As we had already toured the archaeological site at Ephesus a few years ago, and were going to an evening classical concert there last night, we opted for an excursion to the Ottoman towns of Birgi and Tire. It involved a lengthy bus ride each way, but we got to see some of the rural scenery of western Turkiye (also the correct spelling).
We spent most of the excursion in Birgi, which has a very long history, dating back to the 1st Century BCE, and has been on the UNESCO Tentative World Heritage Site list since 2012. It seems to take UNESCO a very long time to make final decisions. Birgi has survived through the control of Greeks, Persians, Romans, Byzantines and Ottomans, so it must have been culturally and economically significant not to have been destroyed at some point.
This part of Turkey was on the original Silk Road, the trade route that sent good like silk and spices from China to Byzantium or Constantinople, which is now Istanbul. But we'll leave more about that until we reach Istanbul tomorrow. On our drive we passed a fortress high on a hill that dates back to the Silk Road days.
When we reached Birgi, our first stop was the public washrooms. You can't have cruise ship passengers go more than 2 hours without access to washrooms!! Our guide warned us that they weren't luxurious, but even according to Larry they were 'primitive'. Some of the other comments made me think they dated back to the Ottomans, just like the rest of the town.

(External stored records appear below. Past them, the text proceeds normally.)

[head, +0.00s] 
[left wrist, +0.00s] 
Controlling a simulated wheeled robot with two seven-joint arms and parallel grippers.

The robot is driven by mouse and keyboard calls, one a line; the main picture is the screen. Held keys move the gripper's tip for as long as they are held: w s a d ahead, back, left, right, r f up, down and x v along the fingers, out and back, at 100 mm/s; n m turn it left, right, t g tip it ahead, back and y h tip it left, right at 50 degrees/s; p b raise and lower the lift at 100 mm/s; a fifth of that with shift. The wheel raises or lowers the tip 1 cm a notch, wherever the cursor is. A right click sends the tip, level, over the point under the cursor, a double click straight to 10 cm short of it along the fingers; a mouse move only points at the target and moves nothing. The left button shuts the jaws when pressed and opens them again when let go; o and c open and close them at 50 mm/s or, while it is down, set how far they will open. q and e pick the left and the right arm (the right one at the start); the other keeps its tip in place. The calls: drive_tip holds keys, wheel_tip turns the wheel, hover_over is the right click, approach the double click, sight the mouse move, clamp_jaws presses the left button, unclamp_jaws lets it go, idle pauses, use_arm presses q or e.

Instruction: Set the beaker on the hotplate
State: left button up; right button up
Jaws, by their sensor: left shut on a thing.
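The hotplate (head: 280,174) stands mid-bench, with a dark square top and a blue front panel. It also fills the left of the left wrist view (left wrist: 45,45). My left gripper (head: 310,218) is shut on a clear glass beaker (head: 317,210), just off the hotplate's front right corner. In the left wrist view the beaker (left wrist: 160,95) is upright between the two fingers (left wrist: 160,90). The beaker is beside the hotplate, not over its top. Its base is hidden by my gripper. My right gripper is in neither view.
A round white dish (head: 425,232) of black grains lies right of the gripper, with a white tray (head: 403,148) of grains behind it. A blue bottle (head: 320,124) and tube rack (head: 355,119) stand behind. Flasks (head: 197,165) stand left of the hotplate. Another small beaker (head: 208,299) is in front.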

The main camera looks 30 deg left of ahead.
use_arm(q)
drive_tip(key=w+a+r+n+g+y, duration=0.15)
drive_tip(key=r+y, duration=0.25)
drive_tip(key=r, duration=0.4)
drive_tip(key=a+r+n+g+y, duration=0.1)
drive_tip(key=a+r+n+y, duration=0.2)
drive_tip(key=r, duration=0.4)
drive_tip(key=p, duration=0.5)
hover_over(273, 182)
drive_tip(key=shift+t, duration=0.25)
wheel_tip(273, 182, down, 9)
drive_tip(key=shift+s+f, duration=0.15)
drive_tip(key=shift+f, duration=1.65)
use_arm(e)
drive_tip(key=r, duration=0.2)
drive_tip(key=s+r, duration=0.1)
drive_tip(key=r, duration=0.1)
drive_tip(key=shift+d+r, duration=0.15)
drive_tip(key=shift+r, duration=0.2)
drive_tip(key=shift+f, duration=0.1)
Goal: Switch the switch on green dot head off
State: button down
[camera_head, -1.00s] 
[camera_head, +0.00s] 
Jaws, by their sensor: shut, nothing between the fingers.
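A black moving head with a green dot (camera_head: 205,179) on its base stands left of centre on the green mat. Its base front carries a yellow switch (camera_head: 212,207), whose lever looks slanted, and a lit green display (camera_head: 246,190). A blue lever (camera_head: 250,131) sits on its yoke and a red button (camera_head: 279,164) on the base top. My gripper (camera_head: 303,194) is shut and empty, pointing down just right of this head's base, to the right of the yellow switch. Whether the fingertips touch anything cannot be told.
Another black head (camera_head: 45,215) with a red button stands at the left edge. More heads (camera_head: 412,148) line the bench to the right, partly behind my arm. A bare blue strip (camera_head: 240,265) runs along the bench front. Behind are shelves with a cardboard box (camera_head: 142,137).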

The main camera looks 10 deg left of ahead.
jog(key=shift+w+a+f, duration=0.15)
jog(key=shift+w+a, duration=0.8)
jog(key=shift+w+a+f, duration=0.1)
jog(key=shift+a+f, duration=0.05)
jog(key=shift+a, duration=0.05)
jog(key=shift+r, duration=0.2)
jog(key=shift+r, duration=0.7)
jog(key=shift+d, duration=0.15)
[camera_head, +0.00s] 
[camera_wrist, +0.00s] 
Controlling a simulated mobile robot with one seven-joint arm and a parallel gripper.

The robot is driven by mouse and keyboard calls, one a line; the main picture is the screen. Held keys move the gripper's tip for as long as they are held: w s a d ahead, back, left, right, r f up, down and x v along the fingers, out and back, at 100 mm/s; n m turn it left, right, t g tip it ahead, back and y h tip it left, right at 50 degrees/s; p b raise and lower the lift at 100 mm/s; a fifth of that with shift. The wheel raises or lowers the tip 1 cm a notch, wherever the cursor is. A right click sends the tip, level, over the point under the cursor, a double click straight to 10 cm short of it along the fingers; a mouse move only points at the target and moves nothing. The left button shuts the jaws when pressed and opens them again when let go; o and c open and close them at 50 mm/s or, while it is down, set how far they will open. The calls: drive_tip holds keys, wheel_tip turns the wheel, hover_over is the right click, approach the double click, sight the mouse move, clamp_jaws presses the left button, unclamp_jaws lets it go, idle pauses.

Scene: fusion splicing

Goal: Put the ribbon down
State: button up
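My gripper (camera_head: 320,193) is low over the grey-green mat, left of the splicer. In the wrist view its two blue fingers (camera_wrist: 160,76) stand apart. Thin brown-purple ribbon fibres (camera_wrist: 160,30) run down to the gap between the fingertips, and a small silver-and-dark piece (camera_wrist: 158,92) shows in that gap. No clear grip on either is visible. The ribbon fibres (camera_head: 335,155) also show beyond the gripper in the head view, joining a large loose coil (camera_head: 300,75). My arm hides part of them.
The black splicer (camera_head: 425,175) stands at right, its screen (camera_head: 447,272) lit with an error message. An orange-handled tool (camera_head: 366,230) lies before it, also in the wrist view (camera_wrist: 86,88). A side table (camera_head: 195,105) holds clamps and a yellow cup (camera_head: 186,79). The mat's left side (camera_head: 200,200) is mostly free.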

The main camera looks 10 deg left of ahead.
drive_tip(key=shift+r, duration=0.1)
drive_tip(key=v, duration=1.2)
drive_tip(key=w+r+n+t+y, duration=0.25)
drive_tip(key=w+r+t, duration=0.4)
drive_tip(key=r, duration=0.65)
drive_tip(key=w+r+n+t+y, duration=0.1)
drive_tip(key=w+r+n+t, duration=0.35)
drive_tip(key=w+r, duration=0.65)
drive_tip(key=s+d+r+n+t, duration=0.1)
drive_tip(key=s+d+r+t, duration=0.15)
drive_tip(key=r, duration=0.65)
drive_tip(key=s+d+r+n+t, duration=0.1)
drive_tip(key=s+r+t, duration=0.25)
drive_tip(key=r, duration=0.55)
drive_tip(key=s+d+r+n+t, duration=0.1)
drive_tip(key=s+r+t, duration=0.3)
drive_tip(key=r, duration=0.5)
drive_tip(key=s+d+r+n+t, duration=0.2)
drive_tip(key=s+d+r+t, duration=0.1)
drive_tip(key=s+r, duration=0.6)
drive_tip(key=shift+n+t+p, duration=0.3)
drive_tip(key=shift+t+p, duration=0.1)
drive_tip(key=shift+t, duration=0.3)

Our second stop was a silk weaver (no surprise there) to see how they make the fabrics. As pure silk is quite expensive, even though it lasts forever, many weavers have started to include cotton or fine wool in their materials, using them as warp (the up and down base threads) in their materials, and using silk for the weft threads and patterns.
After this visit and a little 'free time', we visited a mosque. The Grand Mosque is under renovation (surprise!) and is currently closed, so we went into this smaller mosque instead, and had the basics of Muslim religious observances explained to us. Turkey is 99% Muslim, with the other 1% made up of all sorts of other religions, including Jewish, who all coexist peacefully with each other.
All mosques are designed in a similar fashion, with the lower floor for the men to pray, and a balcony area for the women. The painted archway on the main floor is the representation of Mecca, the holy site of Islam. When praying, all Muslims must face Mecca, so this represents the direction to pray. Behind the doorway is a staircase leading up to a small platform is the Muslim version of the Catholic pulpit, where the priest makes his sermon each week. The Muslim Imam does something similar on Fridays, which is the Muslim holy day.
Next we hopped back on the bus (it was a small bus) and drove to our next stop which was the oldest part of Birgi that is still standing. These houses date back a couple of hundred years. Many don't look like much on the outside, but some are fairly deep with nice courtyards.
This last place was a shop that specializes in dried fruits, vegetables and herbs and also sells various juices and other products. It is also a tea room where we were served a refreshing little glass of Turkish tea.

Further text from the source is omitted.